### Objective
Both the line containing "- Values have" and the line containing "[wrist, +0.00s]" are to be reproduced exactly, along with every line between them, and nothing more.

Source data:
▼
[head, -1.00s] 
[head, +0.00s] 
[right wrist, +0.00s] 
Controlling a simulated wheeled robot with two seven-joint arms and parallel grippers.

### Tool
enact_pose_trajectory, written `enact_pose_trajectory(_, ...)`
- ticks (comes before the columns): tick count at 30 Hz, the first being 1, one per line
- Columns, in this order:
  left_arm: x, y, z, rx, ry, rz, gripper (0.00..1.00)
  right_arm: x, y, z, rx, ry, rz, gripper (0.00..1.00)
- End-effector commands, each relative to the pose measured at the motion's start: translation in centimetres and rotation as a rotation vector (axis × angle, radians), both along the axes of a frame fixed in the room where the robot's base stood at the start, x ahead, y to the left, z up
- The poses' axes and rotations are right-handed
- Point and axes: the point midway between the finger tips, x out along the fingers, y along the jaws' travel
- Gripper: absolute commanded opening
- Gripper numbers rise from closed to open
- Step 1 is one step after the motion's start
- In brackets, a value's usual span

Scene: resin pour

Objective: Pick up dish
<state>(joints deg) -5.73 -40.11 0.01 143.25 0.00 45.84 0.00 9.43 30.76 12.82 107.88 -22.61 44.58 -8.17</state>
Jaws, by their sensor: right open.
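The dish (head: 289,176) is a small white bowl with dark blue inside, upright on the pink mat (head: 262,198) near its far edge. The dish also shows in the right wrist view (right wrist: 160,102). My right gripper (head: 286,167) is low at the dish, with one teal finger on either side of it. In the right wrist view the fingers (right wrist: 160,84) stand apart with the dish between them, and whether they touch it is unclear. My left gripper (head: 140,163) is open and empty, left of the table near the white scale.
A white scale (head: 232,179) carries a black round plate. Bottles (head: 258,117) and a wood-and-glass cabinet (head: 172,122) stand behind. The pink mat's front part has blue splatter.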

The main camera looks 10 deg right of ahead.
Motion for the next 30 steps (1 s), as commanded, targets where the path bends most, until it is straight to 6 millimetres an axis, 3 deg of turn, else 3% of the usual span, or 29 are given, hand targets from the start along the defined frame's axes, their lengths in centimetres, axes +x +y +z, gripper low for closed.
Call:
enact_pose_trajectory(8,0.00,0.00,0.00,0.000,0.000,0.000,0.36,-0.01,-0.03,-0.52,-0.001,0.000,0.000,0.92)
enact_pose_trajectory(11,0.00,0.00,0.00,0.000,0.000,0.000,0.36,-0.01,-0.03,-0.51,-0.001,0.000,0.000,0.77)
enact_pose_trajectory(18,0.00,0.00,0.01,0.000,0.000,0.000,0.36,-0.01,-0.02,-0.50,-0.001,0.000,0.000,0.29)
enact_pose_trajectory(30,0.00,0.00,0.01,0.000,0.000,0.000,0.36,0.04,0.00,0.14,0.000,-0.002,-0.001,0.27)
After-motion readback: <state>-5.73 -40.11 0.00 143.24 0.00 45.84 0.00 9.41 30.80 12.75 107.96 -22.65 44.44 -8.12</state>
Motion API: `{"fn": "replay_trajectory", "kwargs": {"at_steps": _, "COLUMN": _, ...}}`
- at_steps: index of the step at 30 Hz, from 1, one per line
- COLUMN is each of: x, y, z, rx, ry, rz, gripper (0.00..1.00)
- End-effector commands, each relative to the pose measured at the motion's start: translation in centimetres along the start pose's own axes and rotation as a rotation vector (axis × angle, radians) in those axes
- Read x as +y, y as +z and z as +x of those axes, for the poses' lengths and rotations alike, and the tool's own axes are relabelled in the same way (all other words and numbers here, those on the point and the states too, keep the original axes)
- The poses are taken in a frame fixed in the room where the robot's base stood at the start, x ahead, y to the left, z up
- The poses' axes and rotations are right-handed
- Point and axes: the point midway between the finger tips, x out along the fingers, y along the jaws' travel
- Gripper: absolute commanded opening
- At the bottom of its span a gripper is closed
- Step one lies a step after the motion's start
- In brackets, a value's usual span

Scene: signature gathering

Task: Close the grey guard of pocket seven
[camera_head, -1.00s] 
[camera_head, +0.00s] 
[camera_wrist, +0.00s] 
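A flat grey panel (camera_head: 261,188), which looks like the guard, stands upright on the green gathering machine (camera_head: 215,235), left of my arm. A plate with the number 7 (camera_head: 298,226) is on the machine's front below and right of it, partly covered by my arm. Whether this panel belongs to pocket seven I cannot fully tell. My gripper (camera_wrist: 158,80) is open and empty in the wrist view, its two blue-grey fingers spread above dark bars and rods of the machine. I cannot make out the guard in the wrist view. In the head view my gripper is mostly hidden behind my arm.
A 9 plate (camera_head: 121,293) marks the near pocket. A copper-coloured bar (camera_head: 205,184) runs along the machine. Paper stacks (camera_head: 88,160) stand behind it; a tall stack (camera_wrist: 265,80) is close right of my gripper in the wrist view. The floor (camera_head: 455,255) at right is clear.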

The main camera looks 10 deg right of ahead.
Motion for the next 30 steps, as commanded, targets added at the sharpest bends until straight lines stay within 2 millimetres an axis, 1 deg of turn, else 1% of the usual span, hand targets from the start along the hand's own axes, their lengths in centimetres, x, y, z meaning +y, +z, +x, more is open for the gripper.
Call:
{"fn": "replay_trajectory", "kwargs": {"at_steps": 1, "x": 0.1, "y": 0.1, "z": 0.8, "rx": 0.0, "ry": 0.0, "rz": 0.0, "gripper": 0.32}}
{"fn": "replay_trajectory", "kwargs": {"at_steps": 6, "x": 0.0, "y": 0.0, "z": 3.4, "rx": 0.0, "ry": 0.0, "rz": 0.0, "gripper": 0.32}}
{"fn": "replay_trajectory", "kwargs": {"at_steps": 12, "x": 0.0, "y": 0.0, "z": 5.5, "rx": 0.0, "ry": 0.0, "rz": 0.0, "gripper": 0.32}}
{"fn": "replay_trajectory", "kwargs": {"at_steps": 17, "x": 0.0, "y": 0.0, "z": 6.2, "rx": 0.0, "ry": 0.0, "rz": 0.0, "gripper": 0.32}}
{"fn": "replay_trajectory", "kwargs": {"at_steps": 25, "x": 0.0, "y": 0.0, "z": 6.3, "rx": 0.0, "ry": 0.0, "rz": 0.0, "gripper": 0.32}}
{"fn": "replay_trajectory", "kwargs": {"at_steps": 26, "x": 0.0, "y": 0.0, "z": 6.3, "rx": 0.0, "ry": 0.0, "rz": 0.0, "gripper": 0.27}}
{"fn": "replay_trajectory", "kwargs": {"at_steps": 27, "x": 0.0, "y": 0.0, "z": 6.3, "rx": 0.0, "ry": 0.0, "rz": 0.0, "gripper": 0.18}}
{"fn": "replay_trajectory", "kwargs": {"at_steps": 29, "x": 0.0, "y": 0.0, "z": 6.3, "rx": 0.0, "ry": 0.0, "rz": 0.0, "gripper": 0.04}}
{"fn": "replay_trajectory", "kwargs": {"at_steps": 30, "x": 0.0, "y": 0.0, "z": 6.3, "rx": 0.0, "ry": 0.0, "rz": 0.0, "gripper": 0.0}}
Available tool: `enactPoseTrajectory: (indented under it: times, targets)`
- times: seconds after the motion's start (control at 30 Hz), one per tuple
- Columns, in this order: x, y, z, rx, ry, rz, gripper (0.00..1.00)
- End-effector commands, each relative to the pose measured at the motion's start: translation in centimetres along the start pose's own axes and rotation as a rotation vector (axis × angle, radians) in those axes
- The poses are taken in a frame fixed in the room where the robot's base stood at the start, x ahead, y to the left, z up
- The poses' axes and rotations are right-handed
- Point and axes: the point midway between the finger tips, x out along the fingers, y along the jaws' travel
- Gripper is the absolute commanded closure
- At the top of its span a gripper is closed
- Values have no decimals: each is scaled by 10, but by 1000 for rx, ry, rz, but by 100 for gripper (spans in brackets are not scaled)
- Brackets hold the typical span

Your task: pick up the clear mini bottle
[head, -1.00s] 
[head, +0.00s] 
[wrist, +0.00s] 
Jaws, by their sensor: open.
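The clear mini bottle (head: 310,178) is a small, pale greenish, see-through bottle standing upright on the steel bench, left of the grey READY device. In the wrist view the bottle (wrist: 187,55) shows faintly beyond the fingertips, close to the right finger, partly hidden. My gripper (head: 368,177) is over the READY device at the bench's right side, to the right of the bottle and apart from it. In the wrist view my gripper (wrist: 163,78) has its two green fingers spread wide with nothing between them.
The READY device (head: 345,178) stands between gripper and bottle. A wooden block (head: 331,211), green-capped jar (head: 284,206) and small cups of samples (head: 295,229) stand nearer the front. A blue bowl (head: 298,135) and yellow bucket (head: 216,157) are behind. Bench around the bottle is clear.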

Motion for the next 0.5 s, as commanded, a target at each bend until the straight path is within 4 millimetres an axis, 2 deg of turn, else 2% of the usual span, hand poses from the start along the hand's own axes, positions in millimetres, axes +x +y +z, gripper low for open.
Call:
▲
### Response for this exercise
- Values have no decimals: each is scaled by 10, but by 1000 for rx, ry, rz, but by 100 for gripper (spans in brackets are not scaled)
- Brackets hold the typical span

Your task: pick up the clear mini bottle
[head, -1.00s] 
[head, +0.00s] 
[wrist, +0.00s] 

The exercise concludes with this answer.